Suppose you have $N$ balls in $C$ different colors, and a "desired" distribution of those $C$ colors (eg 20% red, 80% blue). Your task is to build a sample (not really a random sample per se) of $S$ balls, with colors distributed "as close as possible" to the desired distribution.
Bear in mind it is likely not possible to draw the desired distribution exactly, since there will be too few balls available of a particular color, and hence some other colors will need to be over-sampled to achieve the desired sample size ... but which should get over sampled and by how much? And what is a constructive process for creating the sample?
I assume the answer would depend on how you measure "as close as possible", but any reasonable definition will suit me, I'm mostly interested in a constructive algorithm for the process.
I understand I basically just need to determine a feasible distribution that is "as close as possible" to my desired (but possibly infeasible) distribution. My best guess is to choose one ball at a time, each time picking an available color that yields a posterior distribution of colors that is least-different from the desired distribution. This is at best inefficient and I'm not 100% sure it gives me an optimal solution anyway.
Sorry if this is a common statistical exercise, I did try to find this problem in the literature but knew not the proper vocabulary to facilitate my search.

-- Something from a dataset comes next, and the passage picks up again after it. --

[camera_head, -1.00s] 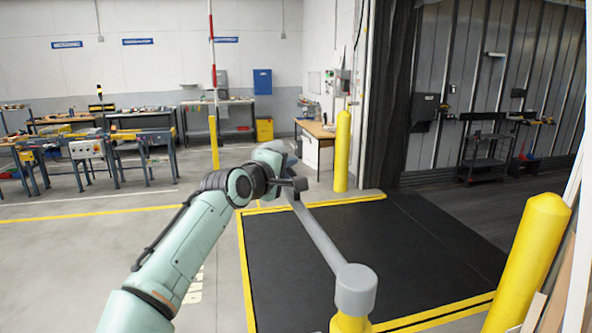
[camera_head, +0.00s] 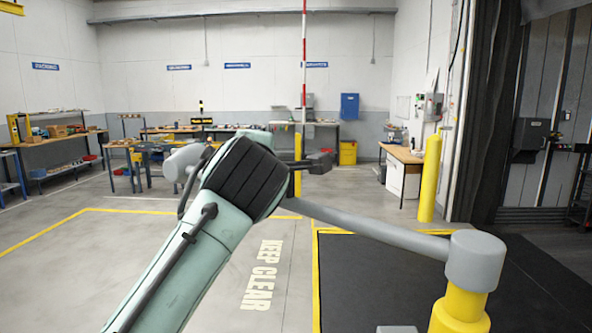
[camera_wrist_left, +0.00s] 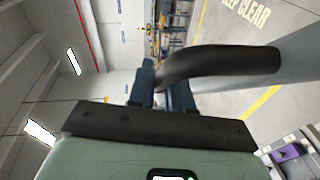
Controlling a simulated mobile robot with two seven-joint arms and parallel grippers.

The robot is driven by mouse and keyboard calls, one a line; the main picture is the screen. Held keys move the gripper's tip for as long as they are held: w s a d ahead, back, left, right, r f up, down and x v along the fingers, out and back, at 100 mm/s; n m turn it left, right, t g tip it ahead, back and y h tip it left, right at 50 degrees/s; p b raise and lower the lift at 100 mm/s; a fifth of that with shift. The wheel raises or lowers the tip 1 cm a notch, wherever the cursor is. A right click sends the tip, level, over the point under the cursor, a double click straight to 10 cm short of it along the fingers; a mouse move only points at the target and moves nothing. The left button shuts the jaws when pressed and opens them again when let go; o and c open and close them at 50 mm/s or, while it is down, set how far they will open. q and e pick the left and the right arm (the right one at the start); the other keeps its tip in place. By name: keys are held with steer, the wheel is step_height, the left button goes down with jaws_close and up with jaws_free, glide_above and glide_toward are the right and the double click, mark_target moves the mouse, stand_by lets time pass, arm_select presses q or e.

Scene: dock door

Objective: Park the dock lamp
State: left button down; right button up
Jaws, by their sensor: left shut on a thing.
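The dock lamp's grey arm (camera_head: 380,231) runs leftward from a grey pivot cap (camera_head: 475,258) on a yellow post (camera_head: 460,312). It passes behind my left arm. A grey rounded lamp head (camera_head: 183,162) shows beyond my arm on its left side. In the wrist view the grey lamp arm (camera_wrist_left: 303,62) carries a curved black handle (camera_wrist_left: 220,62). My left gripper (camera_wrist_left: 163,84) is shut on this handle, with its two dark blue fingers at the handle's end. In the head view my forearm hides most of the grip. My right gripper is out of view.
A black dock mat (camera_head: 375,285) with a yellow edge lies at right. A yellow bollard (camera_head: 429,180) stands behind it, beside a wooden desk (camera_head: 402,155). Workbenches line the back wall. The floor at left, marked KEEP CLEAR (camera_head: 263,275), is free.

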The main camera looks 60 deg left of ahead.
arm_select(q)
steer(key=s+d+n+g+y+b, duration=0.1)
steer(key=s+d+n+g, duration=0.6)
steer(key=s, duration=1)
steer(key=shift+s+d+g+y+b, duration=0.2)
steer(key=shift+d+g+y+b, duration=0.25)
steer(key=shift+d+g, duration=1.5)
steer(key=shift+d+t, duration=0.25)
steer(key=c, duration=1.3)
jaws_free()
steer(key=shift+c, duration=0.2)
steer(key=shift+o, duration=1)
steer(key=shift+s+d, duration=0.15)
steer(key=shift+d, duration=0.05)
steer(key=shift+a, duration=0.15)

I should mention that I consider this sampling, because I am asked to generate this sample for a tax audit, where "balls" are invoices, and "colors" are invoice types. The sample should be random, but end up with the specified percentage of each type where possible, and "as close as possible" where not possible.

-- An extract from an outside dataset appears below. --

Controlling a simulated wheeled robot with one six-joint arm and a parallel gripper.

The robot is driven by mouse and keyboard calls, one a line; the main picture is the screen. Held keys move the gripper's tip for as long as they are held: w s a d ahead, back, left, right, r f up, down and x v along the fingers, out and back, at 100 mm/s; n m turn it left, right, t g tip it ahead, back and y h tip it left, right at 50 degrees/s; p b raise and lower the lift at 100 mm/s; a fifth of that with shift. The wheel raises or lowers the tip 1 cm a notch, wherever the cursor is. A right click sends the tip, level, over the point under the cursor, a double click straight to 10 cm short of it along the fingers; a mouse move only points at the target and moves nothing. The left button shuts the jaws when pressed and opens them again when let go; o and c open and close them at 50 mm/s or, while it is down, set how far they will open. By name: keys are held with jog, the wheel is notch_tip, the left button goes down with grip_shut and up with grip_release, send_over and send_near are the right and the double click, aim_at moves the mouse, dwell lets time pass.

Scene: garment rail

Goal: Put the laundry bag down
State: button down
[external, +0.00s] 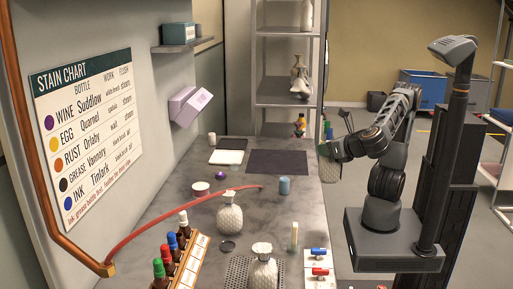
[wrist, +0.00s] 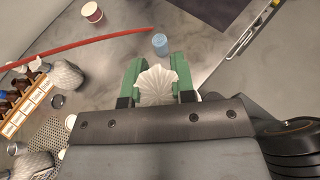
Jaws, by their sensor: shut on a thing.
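My gripper (wrist: 158,88) has green fingers shut on the white pleated top of what looks like the laundry bag (wrist: 157,82). Only this fanned top shows in the wrist view; the rest is hidden below the gripper. In the external view my gripper (external: 328,152) is at the right edge of the grey counter (external: 255,210), above its surface. A pale textured body of the bag (external: 329,170) shows there, small and partly hidden. I cannot tell whether it touches anything.
Two white quilted vessels (external: 230,218) stand on the counter, one on a perforated mat. A blue cup (external: 284,185), a dark mat (external: 277,163), a red hose (external: 170,225) and a rack of bottles (external: 180,255) are also there. A shelf unit (external: 287,100) stands behind.

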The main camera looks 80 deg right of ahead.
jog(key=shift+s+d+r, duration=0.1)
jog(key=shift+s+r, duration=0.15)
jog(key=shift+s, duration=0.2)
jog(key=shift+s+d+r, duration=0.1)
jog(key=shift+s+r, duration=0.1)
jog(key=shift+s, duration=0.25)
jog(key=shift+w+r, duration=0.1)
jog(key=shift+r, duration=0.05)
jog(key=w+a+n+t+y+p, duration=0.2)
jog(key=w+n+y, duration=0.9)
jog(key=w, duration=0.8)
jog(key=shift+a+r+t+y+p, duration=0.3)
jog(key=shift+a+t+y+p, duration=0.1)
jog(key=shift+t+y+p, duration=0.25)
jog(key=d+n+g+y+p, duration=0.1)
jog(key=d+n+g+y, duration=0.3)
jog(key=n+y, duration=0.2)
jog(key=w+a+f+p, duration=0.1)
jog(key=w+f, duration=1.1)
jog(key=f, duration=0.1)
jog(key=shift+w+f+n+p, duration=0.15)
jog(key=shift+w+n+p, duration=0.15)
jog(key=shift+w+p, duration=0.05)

You can adapt the Sainte-Laguë proportional representation method to your problem.
Suppose you start with $n_i$ balls of colour $i$ so $\sum_i n_i=N$ and your target proportions are $p_i$ with $\sum_i p_i=1$.
For each $i$, calculate the quotients $\dfrac{p_i}{1}, \dfrac{p_i}{3}, \dfrac{p_i}{5}, \ldots ,\dfrac{p_i}{\min(2n_i-1,2S-1)}$.
Take the $S$ largest quotients from all those you have calculated (if there is equality at the end, then make an arbitrary choice such as those with the larger $p_i$) and count how many quotients came from each $i$, calling this count $s_i$, so $\sum_i s_i=S$. This $s_i$ gives your sample size for each $i$.
It has the property of minimising a kind of chi-square statistic: $\sum_i\dfrac{\left(p_i-\frac{s_i}{S}\right)^2}{p_i}$ within the constraints of the question.